> PROBLEM: Examine each line of the data. Copy those that contain the string "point".

> MATERIAL:
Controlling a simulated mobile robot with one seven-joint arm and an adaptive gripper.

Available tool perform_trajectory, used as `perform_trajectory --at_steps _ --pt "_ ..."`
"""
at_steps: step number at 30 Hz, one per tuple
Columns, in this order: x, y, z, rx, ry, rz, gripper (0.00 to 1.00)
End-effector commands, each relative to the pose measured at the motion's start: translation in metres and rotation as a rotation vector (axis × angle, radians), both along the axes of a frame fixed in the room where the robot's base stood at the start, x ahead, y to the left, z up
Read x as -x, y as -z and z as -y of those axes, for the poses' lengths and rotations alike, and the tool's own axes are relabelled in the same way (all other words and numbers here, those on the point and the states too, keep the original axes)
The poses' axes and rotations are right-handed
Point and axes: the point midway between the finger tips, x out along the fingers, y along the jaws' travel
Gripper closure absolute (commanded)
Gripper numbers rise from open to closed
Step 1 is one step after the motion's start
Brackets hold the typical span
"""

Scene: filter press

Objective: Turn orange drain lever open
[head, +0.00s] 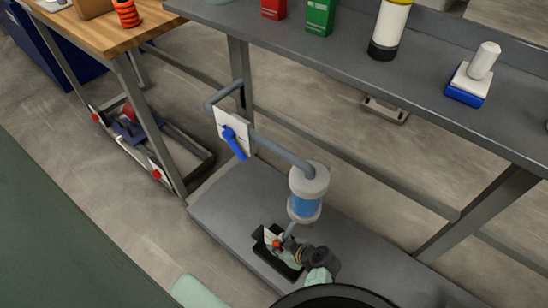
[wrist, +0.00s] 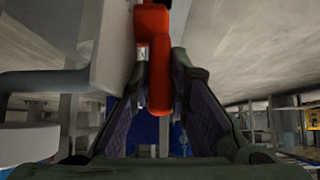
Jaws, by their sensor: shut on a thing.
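The orange drain lever (wrist: 156,62) hangs down between the two fingers of my gripper (wrist: 163,105) in the wrist view. The fingers stand on both sides of its lower end and are shut on it. In the head view my gripper (head: 283,249) is low, just below the filter housing (head: 306,205) with its blue bowl. Only a small orange-red bit of the lever (head: 278,247) shows there; my gripper hides the rest. A pale block (wrist: 100,55) lies close to the left of the lever in the wrist view.
A blue lever (head: 235,142) sits on a white plate on the grey pipe (head: 280,152). A black tray (head: 268,262) stands on the lower shelf (head: 225,205) under my gripper.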

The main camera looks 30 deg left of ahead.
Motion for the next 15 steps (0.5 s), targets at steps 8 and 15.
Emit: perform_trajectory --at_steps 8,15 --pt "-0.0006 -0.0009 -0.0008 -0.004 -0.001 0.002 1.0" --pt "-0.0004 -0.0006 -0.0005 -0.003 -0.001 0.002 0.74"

> THE OUTPUT:
Read x as -x, y as -z and z as -y of those axes, for the poses' lengths and rotations alike, and the tool's own axes are relabelled in the same way (all other words and numbers here, those on the point and the states too, keep the original axes)
Point and axes: the point midway between the finger tips, x out along the fingers, y along the jaws' travel

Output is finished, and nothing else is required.